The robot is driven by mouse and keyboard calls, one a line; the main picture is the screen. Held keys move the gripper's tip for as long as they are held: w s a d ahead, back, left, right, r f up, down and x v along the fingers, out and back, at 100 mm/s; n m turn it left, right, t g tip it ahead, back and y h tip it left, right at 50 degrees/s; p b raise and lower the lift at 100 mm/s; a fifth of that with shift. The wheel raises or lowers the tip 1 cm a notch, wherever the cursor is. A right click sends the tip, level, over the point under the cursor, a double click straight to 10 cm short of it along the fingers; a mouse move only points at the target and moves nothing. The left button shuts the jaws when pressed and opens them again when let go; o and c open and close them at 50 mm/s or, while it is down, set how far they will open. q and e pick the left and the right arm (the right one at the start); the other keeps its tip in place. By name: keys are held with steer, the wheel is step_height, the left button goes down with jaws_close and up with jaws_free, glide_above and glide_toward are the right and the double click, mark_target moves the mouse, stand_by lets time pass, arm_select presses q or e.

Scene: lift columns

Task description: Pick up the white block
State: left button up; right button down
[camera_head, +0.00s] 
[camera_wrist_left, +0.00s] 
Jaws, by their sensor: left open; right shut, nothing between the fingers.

WRITTEN REQUEST: Your task is to output all of the data above word for word.

FINAL RESULT:
The robot is driven by mouse and keyboard calls, one a line; the main picture is the screen. Held keys move the gripper's tip for as long as they are held: w s a d ahead, back, left, right, r f up, down and x v along the fingers, out and back, at 100 mm/s; n m turn it left, right, t g tip it ahead, back and y h tip it left, right at 50 degrees/s; p b raise and lower the lift at 100 mm/s; a fifth of that with shift. The wheel raises or lowers the tip 1 cm a notch, wherever the cursor is. A right click sends the tip, level, over the point under the cursor, a double click straight to 10 cm short of it along the fingers; a mouse move only points at the target and moves nothing. The left button shuts the jaws when pressed and opens them again when let go; o and c open and close them at 50 mm/s or, while it is down, set how far they will open. q and e pick the left and the right arm (the right one at the start); the other keeps its tip in place. By name: keys are held with steer, the wheel is step_height, the left button goes down with jaws_close and up with jaws_free, glide_above and glide_toward are the right and the double click, mark_target moves the mouse, stand_by lets time pass, arm_select presses q or e.

Scene: lift columns

Task description: Pick up the white block
State: left button up; right button down
[camera_head, +0.00s] 
[camera_wrist_left, +0.00s] 
Jaws, by their sensor: left open; right shut, nothing between the fingers.

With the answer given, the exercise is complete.